An Oklahoma sports betting bill believed to be on ice took a surprise step forward Tuesday, though its prospects remain uncertain at best.

The House advanced an OK sports betting bill Tuesday, 66-26. The bill, HB 1027, needed to pass into the Senate by Thursday to stay alive this session. However, any additional legislative movement this year will require plenty of stakeholder discussions.

An industry source previously told LSR the bill is being kept alive in hopes Gov. Kevin Stitt and the state’s gaming tribes can come together for a sports betting deal. The bill advanced with its title off, which suggests it still requires additional changes and must return to the House.

“It’s a good thing the bill was kept alive,” a source said this month when it passed a committee, 27-4. “But it’s a placeholder at best for what may or may not transpire.”

Surprise movement in Oklahoma 

Stitt previously vocalized his support for sports betting. He also said he and the tribes are working on a sports betting deal.

Stitt also worked to include sports betting in two tribal compacts in 2020, but Oklahoma courts denied them. Not all tribes are on board with the effort, according to comments from the Oklahoma Indiana Gaming Association Chairman Matthew Morgan.

“I think we can all agree sports betting is occurring already in the state and that the state and tribes would love to add that as a form of gaming,” Morgan told the Tulsa World. “But what does that proposal really look like in terms of who’s taking the risk and how the revenue is split up?”

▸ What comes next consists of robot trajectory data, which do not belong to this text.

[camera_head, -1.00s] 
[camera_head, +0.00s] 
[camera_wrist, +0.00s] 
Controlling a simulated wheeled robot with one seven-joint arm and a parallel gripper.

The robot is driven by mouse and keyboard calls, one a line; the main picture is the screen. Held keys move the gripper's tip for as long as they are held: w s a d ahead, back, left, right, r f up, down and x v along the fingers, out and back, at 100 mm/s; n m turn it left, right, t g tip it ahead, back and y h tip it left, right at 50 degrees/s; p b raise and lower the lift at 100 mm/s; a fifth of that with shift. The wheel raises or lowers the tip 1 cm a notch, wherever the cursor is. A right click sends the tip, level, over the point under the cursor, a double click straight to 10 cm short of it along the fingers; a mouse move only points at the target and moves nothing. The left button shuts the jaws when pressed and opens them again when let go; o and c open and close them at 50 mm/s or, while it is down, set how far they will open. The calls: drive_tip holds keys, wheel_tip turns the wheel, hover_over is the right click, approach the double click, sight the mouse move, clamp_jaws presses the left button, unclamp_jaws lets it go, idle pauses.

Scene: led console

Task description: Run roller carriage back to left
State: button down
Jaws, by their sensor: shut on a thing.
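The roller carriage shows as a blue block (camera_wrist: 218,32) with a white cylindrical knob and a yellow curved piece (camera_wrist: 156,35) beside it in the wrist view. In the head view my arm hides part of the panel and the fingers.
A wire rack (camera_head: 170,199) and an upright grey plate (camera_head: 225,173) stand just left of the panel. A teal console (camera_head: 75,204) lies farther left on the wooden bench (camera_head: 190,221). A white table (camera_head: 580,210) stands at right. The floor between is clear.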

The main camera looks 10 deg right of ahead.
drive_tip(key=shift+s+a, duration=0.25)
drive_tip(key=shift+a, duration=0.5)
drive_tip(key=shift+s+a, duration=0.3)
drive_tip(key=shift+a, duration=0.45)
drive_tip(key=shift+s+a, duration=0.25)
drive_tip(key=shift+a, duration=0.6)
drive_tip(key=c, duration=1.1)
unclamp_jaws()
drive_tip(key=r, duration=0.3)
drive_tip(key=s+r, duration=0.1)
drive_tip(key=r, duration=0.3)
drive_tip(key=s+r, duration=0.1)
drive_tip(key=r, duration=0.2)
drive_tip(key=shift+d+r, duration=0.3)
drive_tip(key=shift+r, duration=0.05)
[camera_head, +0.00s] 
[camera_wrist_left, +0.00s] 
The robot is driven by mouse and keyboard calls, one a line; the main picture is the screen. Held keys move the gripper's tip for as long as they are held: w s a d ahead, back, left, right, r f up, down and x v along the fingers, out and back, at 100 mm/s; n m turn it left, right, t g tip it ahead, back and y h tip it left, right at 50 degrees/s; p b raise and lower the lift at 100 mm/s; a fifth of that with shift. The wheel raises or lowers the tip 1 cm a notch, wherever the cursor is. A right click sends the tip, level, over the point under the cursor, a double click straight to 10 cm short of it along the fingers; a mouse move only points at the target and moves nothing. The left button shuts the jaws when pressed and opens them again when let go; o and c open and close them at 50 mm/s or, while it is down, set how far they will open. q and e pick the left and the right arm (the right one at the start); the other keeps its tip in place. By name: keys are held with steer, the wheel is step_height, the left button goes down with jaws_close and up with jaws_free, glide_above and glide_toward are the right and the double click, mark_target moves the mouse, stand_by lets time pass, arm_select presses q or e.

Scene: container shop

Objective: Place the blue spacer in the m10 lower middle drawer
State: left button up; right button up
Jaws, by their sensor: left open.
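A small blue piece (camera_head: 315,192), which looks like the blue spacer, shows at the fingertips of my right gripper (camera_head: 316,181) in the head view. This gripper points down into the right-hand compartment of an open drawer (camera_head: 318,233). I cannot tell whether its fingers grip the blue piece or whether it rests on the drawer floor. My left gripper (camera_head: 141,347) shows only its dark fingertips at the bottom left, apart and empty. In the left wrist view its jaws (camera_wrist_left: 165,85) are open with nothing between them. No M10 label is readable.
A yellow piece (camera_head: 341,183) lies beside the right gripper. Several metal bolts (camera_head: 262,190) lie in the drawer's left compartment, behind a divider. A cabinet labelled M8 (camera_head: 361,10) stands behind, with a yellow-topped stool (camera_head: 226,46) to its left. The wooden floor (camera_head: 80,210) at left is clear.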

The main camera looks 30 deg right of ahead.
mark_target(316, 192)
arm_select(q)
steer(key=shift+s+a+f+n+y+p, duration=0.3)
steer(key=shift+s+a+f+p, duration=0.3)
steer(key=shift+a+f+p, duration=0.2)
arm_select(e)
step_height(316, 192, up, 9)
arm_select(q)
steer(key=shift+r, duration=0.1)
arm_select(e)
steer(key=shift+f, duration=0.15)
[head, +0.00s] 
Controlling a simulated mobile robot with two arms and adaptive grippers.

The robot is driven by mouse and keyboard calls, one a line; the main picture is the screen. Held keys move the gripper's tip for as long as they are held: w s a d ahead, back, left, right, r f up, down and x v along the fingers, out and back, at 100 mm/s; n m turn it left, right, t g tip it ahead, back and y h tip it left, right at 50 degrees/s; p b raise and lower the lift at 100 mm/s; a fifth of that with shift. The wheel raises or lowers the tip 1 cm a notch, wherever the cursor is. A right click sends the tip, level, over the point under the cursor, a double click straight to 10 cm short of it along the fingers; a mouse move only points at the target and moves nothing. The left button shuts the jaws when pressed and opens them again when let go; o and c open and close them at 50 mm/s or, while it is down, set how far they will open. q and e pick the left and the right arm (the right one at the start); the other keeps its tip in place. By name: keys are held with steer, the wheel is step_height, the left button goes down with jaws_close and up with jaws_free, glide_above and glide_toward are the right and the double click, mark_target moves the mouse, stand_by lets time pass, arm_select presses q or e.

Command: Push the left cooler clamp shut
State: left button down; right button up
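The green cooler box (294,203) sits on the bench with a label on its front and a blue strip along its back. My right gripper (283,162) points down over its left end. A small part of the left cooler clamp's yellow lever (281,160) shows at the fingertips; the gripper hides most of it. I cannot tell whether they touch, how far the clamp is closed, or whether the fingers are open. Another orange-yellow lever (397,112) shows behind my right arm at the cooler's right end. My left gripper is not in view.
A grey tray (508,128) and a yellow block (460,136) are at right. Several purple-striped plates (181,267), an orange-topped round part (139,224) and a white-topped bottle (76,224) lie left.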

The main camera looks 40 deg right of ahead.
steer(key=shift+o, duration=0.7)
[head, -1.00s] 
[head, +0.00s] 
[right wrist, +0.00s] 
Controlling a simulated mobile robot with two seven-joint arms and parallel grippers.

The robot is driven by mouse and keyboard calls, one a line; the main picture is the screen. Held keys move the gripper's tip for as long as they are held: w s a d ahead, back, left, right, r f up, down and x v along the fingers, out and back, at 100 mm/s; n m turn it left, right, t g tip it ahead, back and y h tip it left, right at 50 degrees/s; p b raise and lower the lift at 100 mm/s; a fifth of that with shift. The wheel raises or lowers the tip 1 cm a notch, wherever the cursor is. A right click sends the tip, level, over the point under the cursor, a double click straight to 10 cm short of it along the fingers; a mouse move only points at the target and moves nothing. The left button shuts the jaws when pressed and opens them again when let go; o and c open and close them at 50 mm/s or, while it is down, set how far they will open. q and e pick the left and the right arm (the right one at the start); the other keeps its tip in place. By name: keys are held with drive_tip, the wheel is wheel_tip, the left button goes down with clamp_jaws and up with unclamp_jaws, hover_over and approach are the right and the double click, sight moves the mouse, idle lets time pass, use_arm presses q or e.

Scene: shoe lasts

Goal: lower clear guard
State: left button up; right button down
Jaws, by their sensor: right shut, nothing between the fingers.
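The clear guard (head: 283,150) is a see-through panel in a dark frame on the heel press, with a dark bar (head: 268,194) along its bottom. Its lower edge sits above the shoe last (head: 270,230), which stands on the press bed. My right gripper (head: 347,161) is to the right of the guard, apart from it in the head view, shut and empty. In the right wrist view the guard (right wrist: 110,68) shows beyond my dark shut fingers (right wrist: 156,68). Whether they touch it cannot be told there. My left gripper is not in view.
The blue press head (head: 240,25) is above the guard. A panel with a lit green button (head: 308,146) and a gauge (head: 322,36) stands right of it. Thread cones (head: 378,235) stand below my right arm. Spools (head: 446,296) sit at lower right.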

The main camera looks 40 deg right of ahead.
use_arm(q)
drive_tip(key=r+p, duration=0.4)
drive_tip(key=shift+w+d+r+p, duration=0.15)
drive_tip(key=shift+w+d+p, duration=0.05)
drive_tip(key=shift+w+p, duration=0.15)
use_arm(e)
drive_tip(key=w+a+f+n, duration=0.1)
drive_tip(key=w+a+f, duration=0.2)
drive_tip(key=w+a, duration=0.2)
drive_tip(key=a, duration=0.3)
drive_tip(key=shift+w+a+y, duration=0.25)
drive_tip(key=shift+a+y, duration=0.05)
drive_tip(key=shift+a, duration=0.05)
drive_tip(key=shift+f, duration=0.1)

Sports betting support needed from Oklahoma tribes

The bill sponsored by Rep. Ken Luttrell would allow Oklahoma tribes to open in-person sportsbooks. The tribes could also partner with online sports betting operators.

Tribes hold exclusive gaming rights in Oklahoma. The legislation requires tribes to work with the state to renegotiate their revenue share.

Sports betting not a Senate priority

The bill will head to the Senate, but it does not appear likely the chamber will move the legislation, at least without in-depth discussions. 

Senate President Pro Tempore Greg Treat told The Frontier he wants to address sports betting in a “methodical manner.” Treat decides which bills are heard in the Senate.

“Like everything, I want to approach it in a methodical manner, but my position has not changed: I’m not interested in moving that by itself,” Treat told The Frontier. “I think it needs to be handled in a way that’s respectful of our tribal nations. It needs to be above board and something that is a win-win for the state of Oklahoma and our 39 tribes.”